>> Begin Information provided

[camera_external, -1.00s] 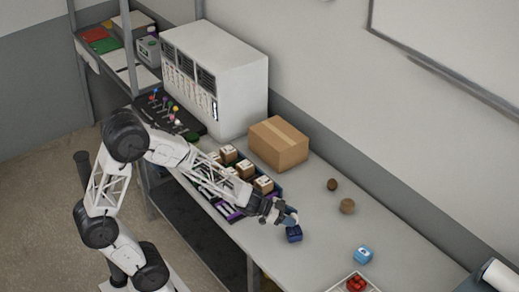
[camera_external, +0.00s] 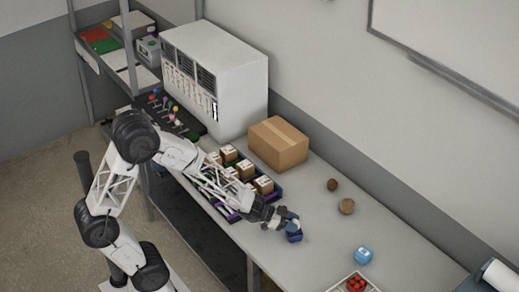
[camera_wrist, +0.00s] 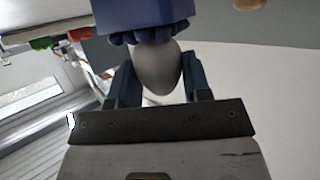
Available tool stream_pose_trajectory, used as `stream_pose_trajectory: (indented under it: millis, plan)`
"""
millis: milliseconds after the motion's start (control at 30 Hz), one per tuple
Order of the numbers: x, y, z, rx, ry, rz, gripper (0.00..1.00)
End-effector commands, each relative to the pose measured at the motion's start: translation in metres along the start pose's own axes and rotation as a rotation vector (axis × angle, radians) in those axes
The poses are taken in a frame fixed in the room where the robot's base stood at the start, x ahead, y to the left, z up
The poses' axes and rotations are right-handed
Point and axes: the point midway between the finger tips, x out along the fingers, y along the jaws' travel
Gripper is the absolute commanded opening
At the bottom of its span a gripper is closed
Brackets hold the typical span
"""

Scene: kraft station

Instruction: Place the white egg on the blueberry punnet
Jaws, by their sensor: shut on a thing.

>> End Information provided

| Work to be completed |
From the data above, copy out every line with the string "start" in it.

| Exercise answer |
millis: milliseconds after the motion's start (control at 30 Hz), one per tuple
End-effector commands, each relative to the pose measured at the motion's start: translation in metres along the start pose's own axes and rotation as a rotation vector (axis × angle, radians) in those axes
The poses are taken in a frame fixed in the room where the robot's base stood at the start, x ahead, y to the left, z up

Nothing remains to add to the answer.